I was thinking, wouldn’t it be possible in vanilla Solidity to directly (rather than iteratively) calculate the sum of the series via the formula for $S_n$ ? And for the above case, it would not be feasible. In this case, no - the $r^n$ term would quickly cause overflows for uint256. The low level magic of the two discussed libraries allows for direct calculations of such formulas, using their custom types for fixed-point numbers.

When to Use Each Approach

Generally, use ABDKMath64x64 or PRBMath, or another library rather than vanilla Solidity (FixedPointMathLib, Fixidity…).
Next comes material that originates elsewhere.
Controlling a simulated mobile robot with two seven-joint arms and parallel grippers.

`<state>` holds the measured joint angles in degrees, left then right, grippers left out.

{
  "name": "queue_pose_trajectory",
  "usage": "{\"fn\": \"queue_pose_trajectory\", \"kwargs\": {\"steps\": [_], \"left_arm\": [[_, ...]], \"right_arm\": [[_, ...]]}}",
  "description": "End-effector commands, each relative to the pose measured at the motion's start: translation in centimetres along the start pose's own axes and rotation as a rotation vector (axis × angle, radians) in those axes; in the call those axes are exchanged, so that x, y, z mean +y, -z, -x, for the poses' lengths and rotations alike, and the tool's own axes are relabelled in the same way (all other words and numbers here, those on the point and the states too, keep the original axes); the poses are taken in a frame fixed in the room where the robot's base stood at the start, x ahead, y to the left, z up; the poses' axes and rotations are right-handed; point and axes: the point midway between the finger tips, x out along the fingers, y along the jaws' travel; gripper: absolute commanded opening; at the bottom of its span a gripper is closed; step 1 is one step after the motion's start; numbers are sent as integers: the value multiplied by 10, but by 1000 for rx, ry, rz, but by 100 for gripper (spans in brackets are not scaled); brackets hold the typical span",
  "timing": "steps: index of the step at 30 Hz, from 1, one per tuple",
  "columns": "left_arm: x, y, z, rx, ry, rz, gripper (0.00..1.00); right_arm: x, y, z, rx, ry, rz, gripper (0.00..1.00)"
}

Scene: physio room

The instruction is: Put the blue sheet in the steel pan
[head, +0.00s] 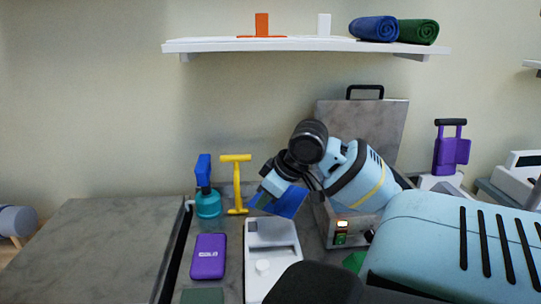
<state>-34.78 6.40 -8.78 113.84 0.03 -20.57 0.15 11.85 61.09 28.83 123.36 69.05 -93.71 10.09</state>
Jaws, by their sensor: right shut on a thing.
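A blue sheet (291,203) hangs tilted at the fingers of my right gripper (268,193), which is shut on it. The sheet is above the counter, just behind the white device, and partly hidden by the gripper. A steel unit (342,216) with a lit green switch stands to the right of the sheet. Its grey lid (362,125) with a black handle is raised behind it. This looks like the steel pan, but my right arm covers its opening, so I cannot see inside. My left gripper is not in view.
A blue spray bottle (207,200), a yellow T-shaped tool (237,184), a purple case (209,257) and a white device (271,250) crowd the counter. A purple-handled item (451,150) stands at right. A shelf (300,45) holds rolled towels. The left tabletop (95,245) is clear.

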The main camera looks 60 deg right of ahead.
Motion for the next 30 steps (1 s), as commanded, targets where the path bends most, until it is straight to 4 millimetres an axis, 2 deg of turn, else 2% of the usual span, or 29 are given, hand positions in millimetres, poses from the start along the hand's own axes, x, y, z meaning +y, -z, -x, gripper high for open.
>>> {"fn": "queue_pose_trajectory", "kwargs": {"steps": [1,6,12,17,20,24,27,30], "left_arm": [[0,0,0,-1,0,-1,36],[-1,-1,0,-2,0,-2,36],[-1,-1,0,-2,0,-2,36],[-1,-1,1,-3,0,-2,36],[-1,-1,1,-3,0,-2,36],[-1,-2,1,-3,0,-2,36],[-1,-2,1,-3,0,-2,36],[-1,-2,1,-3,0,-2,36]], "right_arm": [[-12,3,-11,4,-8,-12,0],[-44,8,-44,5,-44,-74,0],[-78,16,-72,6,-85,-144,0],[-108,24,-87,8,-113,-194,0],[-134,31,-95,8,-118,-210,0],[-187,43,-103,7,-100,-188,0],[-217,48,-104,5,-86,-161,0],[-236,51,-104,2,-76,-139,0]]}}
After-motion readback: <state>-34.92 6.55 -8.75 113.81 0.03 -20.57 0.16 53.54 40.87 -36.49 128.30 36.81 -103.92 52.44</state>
They work with lower-level Solidity/assembly to do fixed-point math, usually, much more gas-efficiently, the advantage becoming greater the higher the value of $n$ is.

If in need of signed numbers or high precision, go with ABDKMath64x64, and if working with token amounts as I showed above, I’d probably go with PRBMath, though it does specify it’s not been audited, and is newer than ABDKMath64x64. I say this because I found that the main downside to working with ABDKMath64x64 was having to further scale token amounts so that the final result would fit within $2^{63} - 1 = 9223372036854775807 \approx 9.2e18$ . Any result beyond 9.2 tokens would require addition of zeros, and loss of some precision. That being said it could certainly be more precise in other scenarios within the bounds of int64.

Happy mathing, and I hope you make some use of my journaling of learning this myself.